● DESCRIPTION OF THE TASK
Among the entries below, find the line with "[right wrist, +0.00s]", then quote it and each following line up to and including the line with "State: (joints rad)", and nothing else.

○ ○ ○

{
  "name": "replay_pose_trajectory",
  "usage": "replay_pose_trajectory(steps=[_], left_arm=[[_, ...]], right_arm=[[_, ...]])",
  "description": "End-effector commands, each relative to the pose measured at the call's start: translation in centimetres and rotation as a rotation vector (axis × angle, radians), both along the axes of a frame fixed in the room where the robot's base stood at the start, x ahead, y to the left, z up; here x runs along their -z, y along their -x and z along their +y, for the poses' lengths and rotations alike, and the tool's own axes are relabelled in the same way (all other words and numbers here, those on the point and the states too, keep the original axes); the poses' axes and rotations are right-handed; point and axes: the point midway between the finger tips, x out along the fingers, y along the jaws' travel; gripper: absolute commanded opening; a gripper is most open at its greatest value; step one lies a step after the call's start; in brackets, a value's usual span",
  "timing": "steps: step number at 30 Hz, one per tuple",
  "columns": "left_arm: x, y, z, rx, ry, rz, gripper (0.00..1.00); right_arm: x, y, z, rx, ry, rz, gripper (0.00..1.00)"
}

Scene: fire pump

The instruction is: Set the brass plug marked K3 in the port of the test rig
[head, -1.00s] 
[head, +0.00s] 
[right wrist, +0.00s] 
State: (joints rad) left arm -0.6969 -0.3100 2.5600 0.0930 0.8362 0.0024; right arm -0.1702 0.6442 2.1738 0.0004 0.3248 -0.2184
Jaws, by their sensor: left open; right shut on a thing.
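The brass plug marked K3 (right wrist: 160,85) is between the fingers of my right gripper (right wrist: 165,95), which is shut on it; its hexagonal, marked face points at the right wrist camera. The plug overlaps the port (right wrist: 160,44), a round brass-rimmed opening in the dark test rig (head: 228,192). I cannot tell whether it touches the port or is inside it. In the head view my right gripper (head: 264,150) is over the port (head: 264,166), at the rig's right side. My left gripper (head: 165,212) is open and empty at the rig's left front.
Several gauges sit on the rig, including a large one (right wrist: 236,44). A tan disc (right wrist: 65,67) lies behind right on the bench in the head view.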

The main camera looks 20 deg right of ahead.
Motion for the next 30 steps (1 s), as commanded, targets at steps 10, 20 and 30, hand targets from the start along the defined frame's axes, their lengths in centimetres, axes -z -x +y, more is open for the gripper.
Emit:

○ ○ ○

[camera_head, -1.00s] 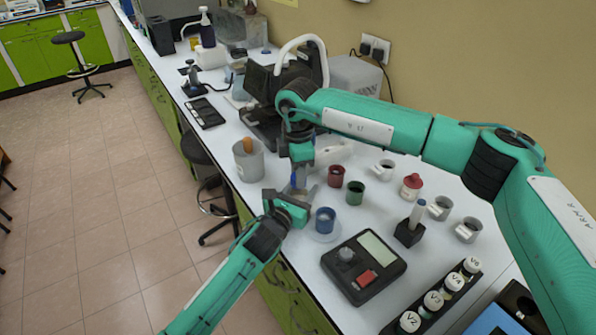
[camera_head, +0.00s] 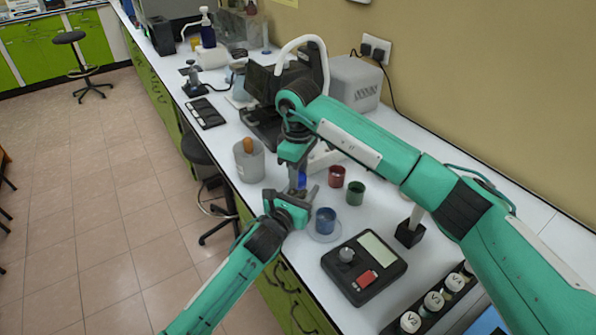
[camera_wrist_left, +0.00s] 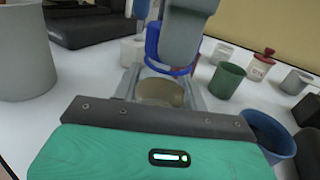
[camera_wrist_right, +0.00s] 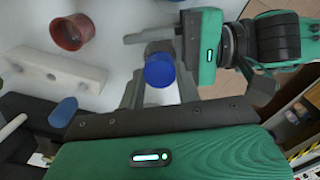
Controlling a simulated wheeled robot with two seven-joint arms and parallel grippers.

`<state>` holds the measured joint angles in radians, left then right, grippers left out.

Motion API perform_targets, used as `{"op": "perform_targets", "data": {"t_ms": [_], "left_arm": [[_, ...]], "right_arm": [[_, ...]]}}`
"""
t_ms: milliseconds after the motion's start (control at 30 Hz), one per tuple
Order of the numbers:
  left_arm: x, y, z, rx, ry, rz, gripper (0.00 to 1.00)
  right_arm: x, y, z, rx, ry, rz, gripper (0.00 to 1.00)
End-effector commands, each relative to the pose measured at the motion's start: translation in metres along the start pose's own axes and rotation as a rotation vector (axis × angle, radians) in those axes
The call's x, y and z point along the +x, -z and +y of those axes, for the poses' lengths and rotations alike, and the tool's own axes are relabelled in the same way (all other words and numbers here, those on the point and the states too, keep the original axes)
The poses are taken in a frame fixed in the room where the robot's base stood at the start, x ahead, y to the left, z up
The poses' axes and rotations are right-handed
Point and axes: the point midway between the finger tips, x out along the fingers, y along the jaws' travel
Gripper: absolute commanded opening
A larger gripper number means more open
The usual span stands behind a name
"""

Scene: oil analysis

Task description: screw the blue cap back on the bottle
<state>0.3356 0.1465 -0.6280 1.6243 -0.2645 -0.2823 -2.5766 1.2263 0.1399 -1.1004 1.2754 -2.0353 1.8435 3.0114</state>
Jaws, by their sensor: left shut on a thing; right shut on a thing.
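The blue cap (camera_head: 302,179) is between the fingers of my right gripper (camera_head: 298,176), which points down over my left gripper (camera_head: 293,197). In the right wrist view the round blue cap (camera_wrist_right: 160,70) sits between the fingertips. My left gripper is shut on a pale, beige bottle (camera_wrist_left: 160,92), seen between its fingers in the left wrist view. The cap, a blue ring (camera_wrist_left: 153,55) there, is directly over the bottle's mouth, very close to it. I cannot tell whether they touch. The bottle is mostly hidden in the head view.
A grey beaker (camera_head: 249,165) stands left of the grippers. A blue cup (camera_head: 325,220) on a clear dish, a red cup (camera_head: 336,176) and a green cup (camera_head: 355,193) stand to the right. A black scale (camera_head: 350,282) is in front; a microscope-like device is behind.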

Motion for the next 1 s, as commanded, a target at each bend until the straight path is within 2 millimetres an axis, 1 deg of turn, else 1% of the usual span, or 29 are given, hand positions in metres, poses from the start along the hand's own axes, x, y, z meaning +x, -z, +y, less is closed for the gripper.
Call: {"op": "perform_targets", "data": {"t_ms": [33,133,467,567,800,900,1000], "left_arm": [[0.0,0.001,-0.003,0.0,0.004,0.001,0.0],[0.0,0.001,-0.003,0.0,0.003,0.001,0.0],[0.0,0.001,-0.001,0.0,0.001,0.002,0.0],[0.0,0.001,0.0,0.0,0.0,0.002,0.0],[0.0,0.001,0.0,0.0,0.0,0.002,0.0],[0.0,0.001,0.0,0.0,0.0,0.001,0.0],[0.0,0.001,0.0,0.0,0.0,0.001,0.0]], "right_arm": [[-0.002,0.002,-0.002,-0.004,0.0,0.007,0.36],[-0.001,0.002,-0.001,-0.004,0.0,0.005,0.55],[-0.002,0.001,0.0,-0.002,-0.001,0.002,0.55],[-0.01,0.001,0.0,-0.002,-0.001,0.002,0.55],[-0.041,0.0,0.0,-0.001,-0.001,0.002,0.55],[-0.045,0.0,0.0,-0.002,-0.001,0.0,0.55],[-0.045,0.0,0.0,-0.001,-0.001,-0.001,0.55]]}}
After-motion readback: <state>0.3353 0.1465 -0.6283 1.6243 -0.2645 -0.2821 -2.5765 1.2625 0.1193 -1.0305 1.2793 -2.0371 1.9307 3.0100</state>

○ ○ ○

● RESPONSE BELOW
[right wrist, +0.00s] 
State: (joints rad) left arm -0.6969 -0.3100 2.5600 0.0930 0.8362 0.0024; right arm -0.1702 0.6442 2.1738 0.0004 0.3248 -0.2184

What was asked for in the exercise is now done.